§ What is required
Return the material exactly as supplied, apart from the pictures, which are omitted.

§ Data segment
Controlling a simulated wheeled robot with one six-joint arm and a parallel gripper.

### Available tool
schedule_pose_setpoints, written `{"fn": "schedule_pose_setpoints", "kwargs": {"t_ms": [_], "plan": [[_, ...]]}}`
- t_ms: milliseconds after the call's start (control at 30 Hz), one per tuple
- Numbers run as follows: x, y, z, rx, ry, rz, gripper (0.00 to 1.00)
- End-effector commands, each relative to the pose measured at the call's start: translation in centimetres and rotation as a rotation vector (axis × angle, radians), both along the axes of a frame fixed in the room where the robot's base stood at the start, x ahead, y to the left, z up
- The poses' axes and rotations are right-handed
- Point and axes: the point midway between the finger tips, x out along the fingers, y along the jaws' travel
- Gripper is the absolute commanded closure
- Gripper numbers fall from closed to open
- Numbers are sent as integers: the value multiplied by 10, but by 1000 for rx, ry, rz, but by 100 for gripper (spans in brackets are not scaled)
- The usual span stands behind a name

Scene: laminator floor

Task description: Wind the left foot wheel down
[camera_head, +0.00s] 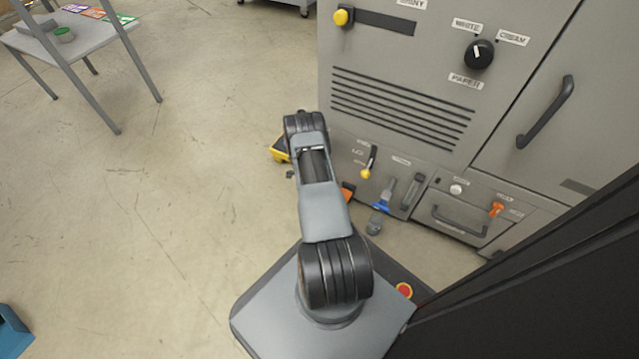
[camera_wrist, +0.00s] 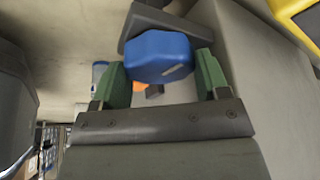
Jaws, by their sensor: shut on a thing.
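A blue faceted wheel (camera_wrist: 160,57) shows in the wrist view, just under a dark grey block on the machine's lower part. I take it for the left foot wheel. My gripper (camera_wrist: 160,80) has its two green fingers on either side of the wheel, shut on it. How far the wheel is wound cannot be told.
The grey machine (camera_head: 400,140) stands close to my arm. A yellow thing (camera_head: 280,150) sits by its lower left corner. A blue-ended lever (camera_head: 382,200) and a yellow-knobbed lever (camera_head: 368,165) are on its low panel. A table (camera_head: 75,42) is far left; open floor lies between.

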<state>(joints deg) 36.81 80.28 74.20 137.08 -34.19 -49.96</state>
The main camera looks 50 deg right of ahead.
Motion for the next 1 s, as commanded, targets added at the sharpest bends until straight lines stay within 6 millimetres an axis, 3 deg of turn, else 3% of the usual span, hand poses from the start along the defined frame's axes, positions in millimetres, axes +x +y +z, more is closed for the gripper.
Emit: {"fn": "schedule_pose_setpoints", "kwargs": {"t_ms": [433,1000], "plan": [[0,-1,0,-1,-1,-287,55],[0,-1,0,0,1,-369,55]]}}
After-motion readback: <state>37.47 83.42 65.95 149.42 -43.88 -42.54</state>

§ Task result
Controlling a simulated wheeled robot with one six-joint arm and a parallel gripper.

### Available tool
schedule_pose_setpoints, written `{"fn": "schedule_pose_setpoints", "kwargs": {"t_ms": [_], "plan": [[_, ...]]}}`
- t_ms: milliseconds after the call's start (control at 30 Hz), one per tuple
- Numbers run as follows: x, y, z, rx, ry, rz, gripper (0.00 to 1.00)
- End-effector commands, each relative to the pose measured at the call's start: translation in centimetres and rotation as a rotation vector (axis × angle, radians), both along the axes of a frame fixed in the room where the robot's base stood at the start, x ahead, y to the left, z up
- The poses' axes and rotations are right-handed
- Point and axes: the point midway between the finger tips, x out along the fingers, y along the jaws' travel
- Gripper is the absolute commanded closure
- Gripper numbers fall from closed to open
- Numbers are sent as integers: the value multiplied by 10, but by 1000 for rx, ry, rz, but by 100 for gripper (spans in brackets are not scaled)
- The usual span stands behind a name

Scene: laminator floor

Task description: Wind the left foot wheel down
[camera_head, +0.00s] 
[camera_wrist, +0.00s] 
Jaws, by their sensor: shut on a thing.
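A blue faceted wheel (camera_wrist: 160,57) shows in the wrist view, just under a dark grey block on the machine's lower part. I take it for the left foot wheel. My gripper (camera_wrist: 160,80) has its two green fingers on either side of the wheel, shut on it. How far the wheel is wound cannot be told.
The grey machine (camera_head: 400,140) stands close to my arm. A yellow thing (camera_head: 280,150) sits by its lower left corner. A blue-ended lever (camera_head: 382,200) and a yellow-knobbed lever (camera_head: 368,165) are on its low panel. A table (camera_head: 75,42) is far left; open floor lies between.

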<state>(joints deg) 36.81 80.28 74.20 137.08 -34.19 -49.96</state>
The main camera looks 50 deg right of ahead.
Motion for the next 1 s, as commanded, targets added at the sharpest bends until straight lines stay within 6 millimetres an axis, 3 deg of turn, else 3% of the usual span, hand poses from the start along the defined frame's axes, positions in millimetres, axes +x +y +z, more is closed for the gripper.
Emit: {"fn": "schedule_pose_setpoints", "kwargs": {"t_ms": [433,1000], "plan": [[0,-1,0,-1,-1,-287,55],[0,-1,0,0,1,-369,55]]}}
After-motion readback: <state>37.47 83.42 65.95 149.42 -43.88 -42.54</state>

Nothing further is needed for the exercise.